Still, I’m an optimist who chooses to believe that United States policy will continue to believe that climate change is a serious threat to the globe and that the country should do its best to oppose it. Right now China and India are doing the same thing, so it would appear that the world is moving towards making significant commitments towards fighting climate change.

And for the upcoming COP28 in Dubai this December, that includes a number of major issues, including:

  • Setting a fossil fuel phase out schedule.
  • Creating a debt relief program for developing countries wracked by climate change-related disasters
  • Deciding whether the goal is to stay under 1.5-degrees, or 2-degrees of global warming. We’re currently at 1.1-degrees.

Also under discussion, but likely not to reach this year’s agenda:

  • Creating global standards for carbon emissions credits, which for financial reasons is tantamount to creating a new global currency.
  • Making payments to developing countries to assist with their conversion to a green economy, which U.N. and other estimates reach between US$1 and 3 trillion a year.
  • Who qualifies as “developed countries”? Does Israel? Brazil? China? Developed countries will be on the hook to provide financial assistance to developing ones.

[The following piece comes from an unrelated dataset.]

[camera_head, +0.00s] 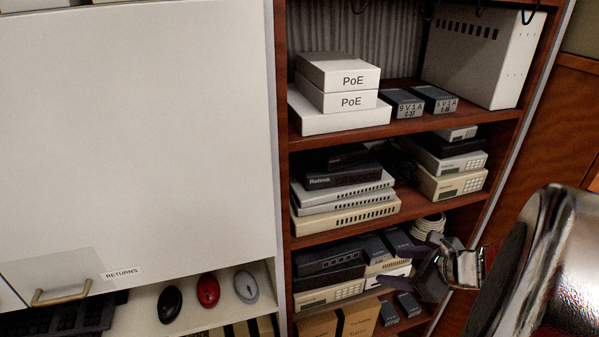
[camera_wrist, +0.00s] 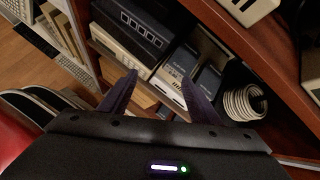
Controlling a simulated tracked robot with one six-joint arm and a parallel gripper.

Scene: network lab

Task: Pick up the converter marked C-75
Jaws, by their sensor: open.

While everything under consideration at the Convention is through voluntary compliance, the issues at hand are weighty, expensive, and likely have the support of the vast majority of the world. For instance, the idea of creating debt relief for developing countries has 131 states in support, including China. Last June, the U.S. Secretary himself, Antonio Guterres, publicly asked when fossil fuels would be phased out.

While plenty of Americans want to “drill, baby, drill”, global pressure is demanding otherwise, and it’s becoming harder to ignore that pressure – along with all the heat, drought, and smoke we get in the summer. It might take a few years, but watch closely for the UNFCCC to become one of the most important political bodies in the world.